-------- RECORD EXTRACTS --------

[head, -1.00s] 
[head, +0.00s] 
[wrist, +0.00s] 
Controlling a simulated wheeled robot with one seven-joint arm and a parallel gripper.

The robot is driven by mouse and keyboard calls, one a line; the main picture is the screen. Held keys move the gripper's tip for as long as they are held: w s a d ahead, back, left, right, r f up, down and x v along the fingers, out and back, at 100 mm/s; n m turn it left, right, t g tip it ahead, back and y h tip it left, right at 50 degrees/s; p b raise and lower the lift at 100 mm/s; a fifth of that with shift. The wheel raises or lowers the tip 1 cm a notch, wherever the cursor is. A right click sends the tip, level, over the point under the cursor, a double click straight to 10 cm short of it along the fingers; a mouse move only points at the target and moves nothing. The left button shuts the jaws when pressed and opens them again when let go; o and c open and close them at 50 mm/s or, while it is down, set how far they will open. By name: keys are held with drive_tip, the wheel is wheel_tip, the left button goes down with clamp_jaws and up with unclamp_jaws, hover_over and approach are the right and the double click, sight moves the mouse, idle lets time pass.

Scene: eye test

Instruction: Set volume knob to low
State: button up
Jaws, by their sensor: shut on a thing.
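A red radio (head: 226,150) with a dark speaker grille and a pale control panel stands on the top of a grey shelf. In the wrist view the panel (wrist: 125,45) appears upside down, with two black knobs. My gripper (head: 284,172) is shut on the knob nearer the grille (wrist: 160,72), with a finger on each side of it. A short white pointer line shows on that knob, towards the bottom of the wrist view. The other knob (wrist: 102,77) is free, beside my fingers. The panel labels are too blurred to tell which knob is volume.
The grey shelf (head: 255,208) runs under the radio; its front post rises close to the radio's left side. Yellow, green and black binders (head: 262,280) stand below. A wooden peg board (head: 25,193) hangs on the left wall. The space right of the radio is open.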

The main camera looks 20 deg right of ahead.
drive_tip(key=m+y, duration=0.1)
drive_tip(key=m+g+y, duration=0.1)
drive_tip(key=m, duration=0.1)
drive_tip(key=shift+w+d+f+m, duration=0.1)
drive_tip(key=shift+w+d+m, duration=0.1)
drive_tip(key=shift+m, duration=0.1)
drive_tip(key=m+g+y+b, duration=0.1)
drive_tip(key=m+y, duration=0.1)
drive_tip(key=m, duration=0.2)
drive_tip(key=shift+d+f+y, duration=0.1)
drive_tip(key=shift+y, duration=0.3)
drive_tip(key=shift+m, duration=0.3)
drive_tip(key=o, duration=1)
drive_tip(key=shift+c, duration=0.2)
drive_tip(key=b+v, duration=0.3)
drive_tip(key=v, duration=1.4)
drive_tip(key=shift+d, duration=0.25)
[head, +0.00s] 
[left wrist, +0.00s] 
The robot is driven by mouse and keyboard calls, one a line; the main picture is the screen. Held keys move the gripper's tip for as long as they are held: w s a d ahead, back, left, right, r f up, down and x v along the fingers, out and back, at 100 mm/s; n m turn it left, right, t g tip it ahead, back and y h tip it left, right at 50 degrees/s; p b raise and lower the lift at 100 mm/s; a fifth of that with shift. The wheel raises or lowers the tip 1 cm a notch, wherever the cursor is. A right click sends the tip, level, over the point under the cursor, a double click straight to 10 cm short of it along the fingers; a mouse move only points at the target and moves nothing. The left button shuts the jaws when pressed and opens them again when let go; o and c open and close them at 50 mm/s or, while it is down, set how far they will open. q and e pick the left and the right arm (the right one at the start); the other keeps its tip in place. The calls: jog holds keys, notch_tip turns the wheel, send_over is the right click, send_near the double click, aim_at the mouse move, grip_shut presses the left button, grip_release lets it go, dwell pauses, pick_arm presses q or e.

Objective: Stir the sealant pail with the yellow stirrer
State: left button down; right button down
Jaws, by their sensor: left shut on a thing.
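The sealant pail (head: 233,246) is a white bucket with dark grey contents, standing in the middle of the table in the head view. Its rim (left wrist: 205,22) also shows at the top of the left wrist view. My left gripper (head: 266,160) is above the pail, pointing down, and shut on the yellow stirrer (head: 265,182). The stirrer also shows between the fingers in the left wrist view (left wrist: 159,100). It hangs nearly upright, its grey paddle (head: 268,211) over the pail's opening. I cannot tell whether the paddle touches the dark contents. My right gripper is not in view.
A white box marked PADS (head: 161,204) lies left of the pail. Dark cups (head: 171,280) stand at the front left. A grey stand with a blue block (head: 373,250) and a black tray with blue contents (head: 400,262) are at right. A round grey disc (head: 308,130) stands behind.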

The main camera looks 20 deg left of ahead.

--------

WHAT YOU SHOULD DO -
Collect each line containing the string "State".

SOLUTION TO THIS EXERCISE -
State: button up
State: left button down; right button down

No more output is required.